Vor gut zwanzig
Jahren haben Allessandro (Alex) Zavatta und seine Frau Patrizia
Bogino ihren eigenen Betrieb in Spanien gegründet. Die Wurzeln
beider, ursprünglich aus Italien stammenden Familienzweige
lassen sich bis ins 19. Jahrhundert zurückverfolgen. Seit
einigen Jahren reist man ausschließlich in Katalonien. Die
dortigen Bestimmungen erzwingen ein rein akrobatisches Programm,
welches deshalb auf einer erhöhten Bühne stattfinden kann. Für
eine schnelle Installation ist die Plattform auf einem Hänger
montiert, zusammen mit den beiden Hauptmasten des mit einem
Schalensitz-Gradin ausgestatteten Chapiteaus. Die weiße, schon
ältere Plane wird zudem von vier Quaderpoles gestützt. Der
Gastronomie-Container ist auf einem offenen Auflieger
angebracht; davor sind einige Stühle und Tische zum Verweilen
unter einem weiteren Zeltdach aufgebaut. Die Zweckmäßigkeit ist
unverkennbar, und doch hat das alles seinen eigenen Flair.
Smile: ein
junges, talentiertes Ensemble
Gestaltet wird die
Vorstellung dann vom eigenen, höchst talentierten
Familiennachwuchs sowie einigen weiteren jungen und
vielversprechenden Künstlern. Speziell in punkto Ausstrahlung
besticht das siebenköpfige Ensemble. Nahezu alle agieren mit
einer unglaublichen Leichtigkeit und Spiellust, dass es eine
echte Freude ist, ihnen zuzuschauen. Hinzu kommen zum Teil
wirklich hervorragende technische Leistungen. Zur Eröffnung des
Programms, dessen Lichtgestaltung insbesondere durch zwei starke
Verfolger profitiert, stellt sich die junge Truppe mit den
unterschiedlichsten akrobatischen Genres gemeinsam vor:
Kontorsion, Jonglage, Hand- und Luftakrobatik sowie tänzerische
Abläufe.
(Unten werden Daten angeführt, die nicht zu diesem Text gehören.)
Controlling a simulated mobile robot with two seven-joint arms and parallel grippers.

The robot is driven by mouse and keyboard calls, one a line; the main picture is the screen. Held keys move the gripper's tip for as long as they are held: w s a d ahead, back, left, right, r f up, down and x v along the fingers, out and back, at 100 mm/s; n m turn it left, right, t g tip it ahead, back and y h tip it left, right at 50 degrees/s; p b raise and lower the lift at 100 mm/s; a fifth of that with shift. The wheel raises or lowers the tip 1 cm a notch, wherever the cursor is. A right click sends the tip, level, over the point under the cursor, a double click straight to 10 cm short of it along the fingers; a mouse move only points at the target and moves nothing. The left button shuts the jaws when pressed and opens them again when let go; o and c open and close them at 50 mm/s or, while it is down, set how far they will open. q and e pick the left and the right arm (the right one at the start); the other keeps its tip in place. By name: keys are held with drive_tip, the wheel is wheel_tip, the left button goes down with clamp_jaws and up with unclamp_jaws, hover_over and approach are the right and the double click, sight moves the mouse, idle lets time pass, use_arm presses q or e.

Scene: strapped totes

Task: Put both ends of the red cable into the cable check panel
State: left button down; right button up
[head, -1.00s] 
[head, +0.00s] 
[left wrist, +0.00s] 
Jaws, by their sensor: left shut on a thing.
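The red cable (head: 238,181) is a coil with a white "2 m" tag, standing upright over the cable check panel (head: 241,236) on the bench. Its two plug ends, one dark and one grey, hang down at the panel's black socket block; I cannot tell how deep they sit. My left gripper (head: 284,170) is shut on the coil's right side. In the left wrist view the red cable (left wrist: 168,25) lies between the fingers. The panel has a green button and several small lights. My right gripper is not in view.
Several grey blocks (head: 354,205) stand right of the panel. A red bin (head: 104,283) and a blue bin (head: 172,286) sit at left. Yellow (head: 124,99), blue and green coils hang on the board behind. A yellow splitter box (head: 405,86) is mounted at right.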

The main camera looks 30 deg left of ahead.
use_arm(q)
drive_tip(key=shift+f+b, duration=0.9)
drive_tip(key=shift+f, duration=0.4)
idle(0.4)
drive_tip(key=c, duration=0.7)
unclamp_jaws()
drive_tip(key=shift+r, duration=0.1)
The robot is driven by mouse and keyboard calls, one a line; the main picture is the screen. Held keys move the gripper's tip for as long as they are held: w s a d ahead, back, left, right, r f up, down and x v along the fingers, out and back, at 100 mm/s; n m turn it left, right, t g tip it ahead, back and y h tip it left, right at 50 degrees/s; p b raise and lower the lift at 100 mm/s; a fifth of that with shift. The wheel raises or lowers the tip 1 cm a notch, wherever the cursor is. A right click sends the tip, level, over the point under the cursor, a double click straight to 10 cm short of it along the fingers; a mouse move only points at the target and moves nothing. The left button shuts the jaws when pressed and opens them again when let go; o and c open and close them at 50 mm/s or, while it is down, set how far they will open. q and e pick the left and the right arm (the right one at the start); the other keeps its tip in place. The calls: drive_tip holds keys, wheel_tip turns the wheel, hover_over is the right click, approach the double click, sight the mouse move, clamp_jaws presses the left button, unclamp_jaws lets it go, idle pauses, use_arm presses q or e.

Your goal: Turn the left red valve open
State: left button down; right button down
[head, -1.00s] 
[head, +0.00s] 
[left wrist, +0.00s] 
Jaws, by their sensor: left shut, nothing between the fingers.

Dazu erklingt – wie vielerorts aktuell – die Musik aus
dem Kinoerfolg „Greatest Showman“. Mit vielen Koffern bepackt,
ist es anschließend an Clown Michael Cadima, erstmals die Bühne
zu entern. Mit dem kleinsten seiner Gepäckstücke fängt er den
Applaus des Publikums ein. Es sind – wie hier – meist bekannte
Stücke, die der portugiesische Spaßmacher aus der
Torralvo-Familie zeigt. Aber er macht dies bereits mit feiner
Mimik und Gestik sowie auf eine wirklich liebenswerte, positiv
einnehmende Art. Zwischenzeitlich ist Cadima vertragsgemäß zum
dänischen Cirkus Trapez gewechselt.
Maxi Diaz,
Alessia & Glenn Magacci, Kimberly Zavatta
Die
Luftdarbietungen sind – zumindest noch in der besuchten
Vorstellung – hausgemacht. Kimberly Zavatta ist für diese
verantwortlich. Zunächst beweist sie ihr profundes technisches
Können beispielsweise mit dem freihändigen Damen- und
Herrenspagat an Tüchern. Dabei trägt sie ein Kostüm samt Perücke
im Comic-Stil. Inzwischen ist diese Nummer gegen einen Auftritt
an den Strapaten ausgetauscht. Ein versierter Jongleur ist der
Argentinier Maxi Diaz, der jeweils bis zu fünf Bälle, Ringe und
Keulen bzw. vier Fackeln in der Luft hält. Auch die Wurfmuster
sind ansprechend, insgesamt aber gerät der Ablauf aufgrund der
Vielzahl der Requisiten etwas langatmig. Mit einem männlichen
Zuschauer liefert sich Michael Cadima daraufhin ein imaginäres
Pistolen-Duell. Für die Geräusche sorgt der Clown selbst. Für
ein recht klassisches Bild sorgen die Geschwister Magacci. Glenn
übernimmt, noch etwas introvertiert wirkend, den Hauptpart in
der Einrad-Nummer. Seine Schwester Alessia ist die attraktive
Assistentin, die er zuweilen bei den Touren auf seinen Schultern
trägt. Zudem hüpft er unter anderem mit seinem Gefährt eine
Treppe hinauf.
Alessia &
Glenn Magacci, Trixie Zavatta
Nach einem kurzen
Intermezzo ist das Podest für die Jüngste bereitet. Nesthäkchen
Trixie Zavatta demonstriert darauf ihre schon beachtlichen
kontorsionistischen Fähigkeiten. Kindgerecht begleitet sie ein
großer Stoffhase beim Auftritt. Ihre Schwester Kimberly
übernimmt mit einer weiteren Luftdarbietung am Netz. In der
Inszenierung dient erneut die Comic-Welt als Vorbild: sie agiert
als Catwoman. Mittlerweile hat Jenny Nemeth diesen Part
übernommen. Die an der Circusschule von Verona ausgebildete
Ungarin steuert zudem neu eine Handstand-Darbietung bei. Dem
Eiffelturm nachempfunden ist das Requisit von Maxi Diaz. In
seinem zweiten Auftritt windet er sich um eine drehbare
Pole-Stange, an der er bei mancher Wiederholung auch mehrere
menschliche Flaggen zeigt. Danach geht es zunächst in die Pause.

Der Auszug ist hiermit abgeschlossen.